> **PROMPT**
Every line that holds the string "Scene" is to be identified and copied.

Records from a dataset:
........

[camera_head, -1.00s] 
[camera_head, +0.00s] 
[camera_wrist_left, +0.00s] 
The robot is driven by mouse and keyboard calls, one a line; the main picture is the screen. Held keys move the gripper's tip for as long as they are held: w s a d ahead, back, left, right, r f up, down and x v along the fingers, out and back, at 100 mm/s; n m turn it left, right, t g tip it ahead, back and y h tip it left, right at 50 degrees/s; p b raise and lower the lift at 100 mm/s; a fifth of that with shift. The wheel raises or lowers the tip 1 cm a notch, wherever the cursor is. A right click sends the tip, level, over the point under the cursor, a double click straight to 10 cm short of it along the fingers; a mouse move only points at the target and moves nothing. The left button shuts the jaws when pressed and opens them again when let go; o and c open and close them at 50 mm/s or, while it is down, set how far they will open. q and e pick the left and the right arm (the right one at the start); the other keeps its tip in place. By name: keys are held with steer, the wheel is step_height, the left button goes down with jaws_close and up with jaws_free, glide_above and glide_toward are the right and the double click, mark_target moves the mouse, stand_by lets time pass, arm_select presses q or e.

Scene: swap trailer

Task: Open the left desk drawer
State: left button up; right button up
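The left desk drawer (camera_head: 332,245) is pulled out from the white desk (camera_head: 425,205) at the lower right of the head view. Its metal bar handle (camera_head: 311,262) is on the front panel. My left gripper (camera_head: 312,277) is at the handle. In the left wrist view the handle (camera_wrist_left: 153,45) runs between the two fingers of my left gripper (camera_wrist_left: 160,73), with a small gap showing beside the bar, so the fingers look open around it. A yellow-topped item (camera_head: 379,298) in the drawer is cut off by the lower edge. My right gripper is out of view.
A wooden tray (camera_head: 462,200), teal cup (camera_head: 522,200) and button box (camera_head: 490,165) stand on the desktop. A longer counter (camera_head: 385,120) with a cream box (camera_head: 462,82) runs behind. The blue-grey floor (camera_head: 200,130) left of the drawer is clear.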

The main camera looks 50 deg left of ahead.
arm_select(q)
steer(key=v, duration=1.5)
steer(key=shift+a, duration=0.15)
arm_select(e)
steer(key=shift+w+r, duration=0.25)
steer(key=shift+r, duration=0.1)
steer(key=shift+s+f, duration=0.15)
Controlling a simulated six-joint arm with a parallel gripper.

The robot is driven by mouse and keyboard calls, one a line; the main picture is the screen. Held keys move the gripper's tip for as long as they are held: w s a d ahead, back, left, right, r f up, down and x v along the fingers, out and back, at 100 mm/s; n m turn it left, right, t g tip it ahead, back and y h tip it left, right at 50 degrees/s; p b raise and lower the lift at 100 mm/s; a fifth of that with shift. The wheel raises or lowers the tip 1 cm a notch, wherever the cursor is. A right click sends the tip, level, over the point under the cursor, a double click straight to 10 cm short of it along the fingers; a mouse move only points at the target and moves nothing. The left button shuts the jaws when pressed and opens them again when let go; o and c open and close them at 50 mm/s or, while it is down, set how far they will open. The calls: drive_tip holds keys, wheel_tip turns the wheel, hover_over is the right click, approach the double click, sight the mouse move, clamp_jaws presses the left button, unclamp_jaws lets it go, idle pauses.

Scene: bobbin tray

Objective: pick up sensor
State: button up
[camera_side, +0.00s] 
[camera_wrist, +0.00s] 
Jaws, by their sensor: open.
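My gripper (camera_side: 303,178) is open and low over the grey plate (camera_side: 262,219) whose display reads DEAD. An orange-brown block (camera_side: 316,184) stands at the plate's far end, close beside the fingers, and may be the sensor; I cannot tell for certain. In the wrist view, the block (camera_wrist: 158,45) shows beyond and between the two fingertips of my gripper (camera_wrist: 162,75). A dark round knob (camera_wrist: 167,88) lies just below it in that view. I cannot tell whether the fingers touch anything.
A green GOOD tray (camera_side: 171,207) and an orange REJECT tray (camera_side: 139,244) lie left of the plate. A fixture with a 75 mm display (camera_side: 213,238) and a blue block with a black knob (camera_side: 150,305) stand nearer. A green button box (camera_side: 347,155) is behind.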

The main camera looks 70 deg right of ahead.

........

> **WORKED SOLUTION**
Scene: swap trailer
Scene: bobbin tray

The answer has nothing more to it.